L'homme que nous découvrirons ainsi n'est plus celui qui naît et meurt comme un fruit détaché, séparé depuis toujours de l'arbre humain. Il n'est plus la vie cloîtrée dans une chair isolée, le solitaire confiné dans la solitude d'un morne destin particulier. Mais il est celui qui participe aussi complètement de l'effort général qu'il en sort, qui entre aussi totalement dans l'humanité qu'il en vient. Il est l'homme social, le résultat et l'artisan de l'histoire, celui qui en est produit et qui la produit, qu'elle fit et qui la fait.

C'est moins ainsi l'individu que la société qui reçoit du passé ses déterminations et ses directions ; c'est du passé que nous recevons l'enseignement nécessaire à nos organisations collectives. L'histoire est l'expérience sociale accumulée de génération en génération, et sans cesse contrôlée par des actes neufs, vérifiée par des épreuves nouvelles.

C'est de l'histoire que nous apprenons sans cesse à être la Société humaine.

……………………..

Et c'est elle que nous interrogeons pour savoir d'où nous venons, où nous en sommes, où nous allons.
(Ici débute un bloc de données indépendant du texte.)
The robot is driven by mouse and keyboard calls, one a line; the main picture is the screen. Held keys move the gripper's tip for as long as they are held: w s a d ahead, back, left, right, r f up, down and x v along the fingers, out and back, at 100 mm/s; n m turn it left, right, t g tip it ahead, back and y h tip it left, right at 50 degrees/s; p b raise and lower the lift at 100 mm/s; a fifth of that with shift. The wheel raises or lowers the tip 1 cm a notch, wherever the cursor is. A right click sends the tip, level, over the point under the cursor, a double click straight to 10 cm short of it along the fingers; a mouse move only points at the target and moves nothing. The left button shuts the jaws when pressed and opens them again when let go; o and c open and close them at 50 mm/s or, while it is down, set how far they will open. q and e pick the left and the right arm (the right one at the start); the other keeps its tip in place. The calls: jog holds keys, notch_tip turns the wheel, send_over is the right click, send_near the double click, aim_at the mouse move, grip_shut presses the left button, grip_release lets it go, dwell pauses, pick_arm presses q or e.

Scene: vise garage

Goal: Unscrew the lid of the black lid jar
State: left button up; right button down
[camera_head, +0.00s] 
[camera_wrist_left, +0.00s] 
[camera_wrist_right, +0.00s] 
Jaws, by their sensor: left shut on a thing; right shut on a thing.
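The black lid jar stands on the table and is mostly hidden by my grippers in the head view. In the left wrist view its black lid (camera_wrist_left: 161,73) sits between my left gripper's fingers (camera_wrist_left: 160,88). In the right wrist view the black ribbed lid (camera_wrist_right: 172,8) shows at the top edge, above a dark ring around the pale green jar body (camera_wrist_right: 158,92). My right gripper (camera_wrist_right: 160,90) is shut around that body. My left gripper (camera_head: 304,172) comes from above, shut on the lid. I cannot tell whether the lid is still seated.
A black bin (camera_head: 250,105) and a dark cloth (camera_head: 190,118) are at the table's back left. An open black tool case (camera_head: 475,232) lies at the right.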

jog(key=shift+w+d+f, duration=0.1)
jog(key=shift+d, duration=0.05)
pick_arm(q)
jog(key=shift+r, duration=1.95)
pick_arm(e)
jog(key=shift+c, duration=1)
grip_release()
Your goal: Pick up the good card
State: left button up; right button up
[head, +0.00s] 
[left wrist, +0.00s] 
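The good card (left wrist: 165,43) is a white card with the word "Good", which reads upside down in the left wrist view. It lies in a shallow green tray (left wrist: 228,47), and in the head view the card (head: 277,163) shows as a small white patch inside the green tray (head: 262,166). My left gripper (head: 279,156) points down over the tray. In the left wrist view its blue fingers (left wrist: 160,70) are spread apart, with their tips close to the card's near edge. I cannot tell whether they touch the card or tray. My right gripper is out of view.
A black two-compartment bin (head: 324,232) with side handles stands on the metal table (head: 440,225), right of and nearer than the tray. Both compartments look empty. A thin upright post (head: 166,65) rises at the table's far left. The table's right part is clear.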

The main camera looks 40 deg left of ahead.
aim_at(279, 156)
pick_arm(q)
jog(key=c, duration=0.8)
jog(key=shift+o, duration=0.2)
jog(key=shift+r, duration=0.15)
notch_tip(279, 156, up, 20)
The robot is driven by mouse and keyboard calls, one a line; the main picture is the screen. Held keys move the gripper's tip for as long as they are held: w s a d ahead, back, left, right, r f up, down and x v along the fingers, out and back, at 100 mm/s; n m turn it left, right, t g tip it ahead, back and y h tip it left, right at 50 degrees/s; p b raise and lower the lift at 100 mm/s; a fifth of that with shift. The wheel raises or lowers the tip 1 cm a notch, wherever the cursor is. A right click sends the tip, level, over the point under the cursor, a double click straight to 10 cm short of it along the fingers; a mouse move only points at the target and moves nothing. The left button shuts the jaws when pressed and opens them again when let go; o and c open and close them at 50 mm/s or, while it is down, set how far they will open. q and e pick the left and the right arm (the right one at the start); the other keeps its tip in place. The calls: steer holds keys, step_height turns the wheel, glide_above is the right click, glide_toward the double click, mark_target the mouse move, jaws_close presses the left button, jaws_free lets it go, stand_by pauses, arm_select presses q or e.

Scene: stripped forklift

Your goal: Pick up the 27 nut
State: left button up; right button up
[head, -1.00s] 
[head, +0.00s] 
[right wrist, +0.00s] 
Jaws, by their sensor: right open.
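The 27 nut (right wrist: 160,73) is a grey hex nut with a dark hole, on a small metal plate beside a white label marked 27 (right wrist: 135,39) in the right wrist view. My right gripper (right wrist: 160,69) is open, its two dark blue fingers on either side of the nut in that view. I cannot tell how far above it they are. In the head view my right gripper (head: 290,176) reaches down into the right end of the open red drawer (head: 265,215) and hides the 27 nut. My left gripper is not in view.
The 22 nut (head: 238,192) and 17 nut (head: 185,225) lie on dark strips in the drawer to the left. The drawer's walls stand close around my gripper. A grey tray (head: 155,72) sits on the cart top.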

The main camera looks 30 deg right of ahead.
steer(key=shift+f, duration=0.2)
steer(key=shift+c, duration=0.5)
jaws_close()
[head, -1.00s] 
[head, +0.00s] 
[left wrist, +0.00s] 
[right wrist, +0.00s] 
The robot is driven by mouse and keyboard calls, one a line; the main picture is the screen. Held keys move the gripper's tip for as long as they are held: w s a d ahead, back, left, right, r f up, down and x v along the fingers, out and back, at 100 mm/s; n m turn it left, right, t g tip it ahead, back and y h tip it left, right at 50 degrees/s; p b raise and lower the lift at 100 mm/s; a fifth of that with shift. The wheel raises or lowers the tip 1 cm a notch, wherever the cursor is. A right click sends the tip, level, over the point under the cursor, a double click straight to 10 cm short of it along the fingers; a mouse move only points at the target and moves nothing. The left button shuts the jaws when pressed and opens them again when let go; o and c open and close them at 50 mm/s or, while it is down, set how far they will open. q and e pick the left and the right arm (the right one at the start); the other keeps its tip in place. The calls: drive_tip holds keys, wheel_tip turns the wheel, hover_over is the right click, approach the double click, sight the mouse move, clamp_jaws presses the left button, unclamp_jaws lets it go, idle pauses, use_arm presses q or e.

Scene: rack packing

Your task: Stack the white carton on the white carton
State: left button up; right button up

Hélas ! nous regardons la route sans y rien voir que la poussière et la boue, des traces confuses, [19] des pas sanglants. Mais plus nous allons, plus nous avons ce vertige de la périlleuse montée, que gravissent des jours toujours plus pleins de trouble et de mystères.

Cependant plus tard, peut-être saurons-nous raccorder les étapes, recomposer l'unité du parcours, reconnaître les origines et les tracés, discerner les directions, en pressentir enfin le lointain terme, et écouter l'appel qui vient jusqu'ici nous chercher du fond des destinées.

À force d'interroger le nombre et de persécuter la misère des morts,... à force de demander compte de tous les vestiges et de toutes les poussières... un jour, peut-être, un des pèlerins de la route qui passe les rochers, aura cette suprême et brûlante révélation.

Mais dès maintenant, et désormais, l'Humanité vivra le reste de ses jours dans la fièvre de cette recherche.

… C'est cela, l'Histoire !...

… Est-ce sans noblesse et sans passion que d'être cela ?…

……………………..

Hélas ! pour le moment elle est, et pour longtemps encore elle restera, un appétit de la curiosité, un besoin de l'intelligence, ou le besogneux délassement de l'esprit, sans que tout cela ait nécessairement droit aux fières angoisses, dont l'histoire accable et persécute l'espérance de ceux qui croient en de suprêmes destinées.

C'est pourtant pour ceux-là surtout que j'écris !... Mais en dirai-je plus long, en quatre cents pages, que n'en expriment, là-dessus, d'humbles prières d'enfants ?...

*
*     *

Mais la plupart des gens n'en demandent pas tant, n'en pensent pas si long, et ne cherchent, en [20] effet, dans les études historiques, qu'une facile occasion d'agrément, et un moyen de délassement.

Aussi bien n'est-il personne qui ne s'intéresse à l'histoire ; et elle a presque le même universel gros public que le roman policier.

D'une certaine manière, n'en est-elle pas un ?... Ses thèmes les plus habituels s'adaptent, en effet, à ce qu'il y a de légalement délictueux, ou de normalement criminel, dans la vie de société.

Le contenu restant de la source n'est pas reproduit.